--- Start of Data excerpt ---

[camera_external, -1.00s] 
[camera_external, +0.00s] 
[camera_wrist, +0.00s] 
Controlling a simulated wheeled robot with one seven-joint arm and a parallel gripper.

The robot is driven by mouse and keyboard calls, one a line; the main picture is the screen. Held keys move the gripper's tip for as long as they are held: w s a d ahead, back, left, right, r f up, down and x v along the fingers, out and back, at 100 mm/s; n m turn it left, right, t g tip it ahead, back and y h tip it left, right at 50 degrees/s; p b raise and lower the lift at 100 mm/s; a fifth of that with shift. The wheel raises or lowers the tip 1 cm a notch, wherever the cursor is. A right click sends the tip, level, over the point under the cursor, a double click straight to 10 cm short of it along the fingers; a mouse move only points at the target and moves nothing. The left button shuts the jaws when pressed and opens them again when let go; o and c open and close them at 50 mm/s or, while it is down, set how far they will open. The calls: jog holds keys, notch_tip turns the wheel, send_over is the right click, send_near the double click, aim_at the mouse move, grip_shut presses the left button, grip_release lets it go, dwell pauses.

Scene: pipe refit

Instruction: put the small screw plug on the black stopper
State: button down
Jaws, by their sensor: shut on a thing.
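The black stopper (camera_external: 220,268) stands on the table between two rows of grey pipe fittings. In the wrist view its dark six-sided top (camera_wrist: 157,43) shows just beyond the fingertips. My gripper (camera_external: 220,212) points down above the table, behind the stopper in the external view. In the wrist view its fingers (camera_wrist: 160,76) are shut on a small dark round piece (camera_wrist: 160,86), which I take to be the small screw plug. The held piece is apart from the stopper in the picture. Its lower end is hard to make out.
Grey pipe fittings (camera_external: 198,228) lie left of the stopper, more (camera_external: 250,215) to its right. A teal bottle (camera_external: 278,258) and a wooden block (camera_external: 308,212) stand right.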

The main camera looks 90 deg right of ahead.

--- End of Data excerpt ---

Every line above should be retyped exactly as given.

§ Answer to this task
[camera_external, -1.00s] 
[camera_external, +0.00s] 
[camera_wrist, +0.00s] 
Controlling a simulated wheeled robot with one seven-joint arm and a parallel gripper.

The robot is driven by mouse and keyboard calls, one a line; the main picture is the screen. Held keys move the gripper's tip for as long as they are held: w s a d ahead, back, left, right, r f up, down and x v along the fingers, out and back, at 100 mm/s; n m turn it left, right, t g tip it ahead, back and y h tip it left, right at 50 degrees/s; p b raise and lower the lift at 100 mm/s; a fifth of that with shift. The wheel raises or lowers the tip 1 cm a notch, wherever the cursor is. A right click sends the tip, level, over the point under the cursor, a double click straight to 10 cm short of it along the fingers; a mouse move only points at the target and moves nothing. The left button shuts the jaws when pressed and opens them again when let go; o and c open and close them at 50 mm/s or, while it is down, set how far they will open. The calls: jog holds keys, notch_tip turns the wheel, send_over is the right click, send_near the double click, aim_at the mouse move, grip_shut presses the left button, grip_release lets it go, dwell pauses.

Scene: pipe refit

Instruction: put the small screw plug on the black stopper
State: button down
Jaws, by their sensor: shut on a thing.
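The black stopper (camera_external: 220,268) stands on the table between two rows of grey pipe fittings. In the wrist view its dark six-sided top (camera_wrist: 157,43) shows just beyond the fingertips. My gripper (camera_external: 220,212) points down above the table, behind the stopper in the external view. In the wrist view its fingers (camera_wrist: 160,76) are shut on a small dark round piece (camera_wrist: 160,86), which I take to be the small screw plug. The held piece is apart from the stopper in the picture. Its lower end is hard to make out.
Grey pipe fittings (camera_external: 198,228) lie left of the stopper, more (camera_external: 250,215) to its right. A teal bottle (camera_external: 278,258) and a wooden block (camera_external: 308,212) stand right.

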The main camera looks 90 deg right of ahead.

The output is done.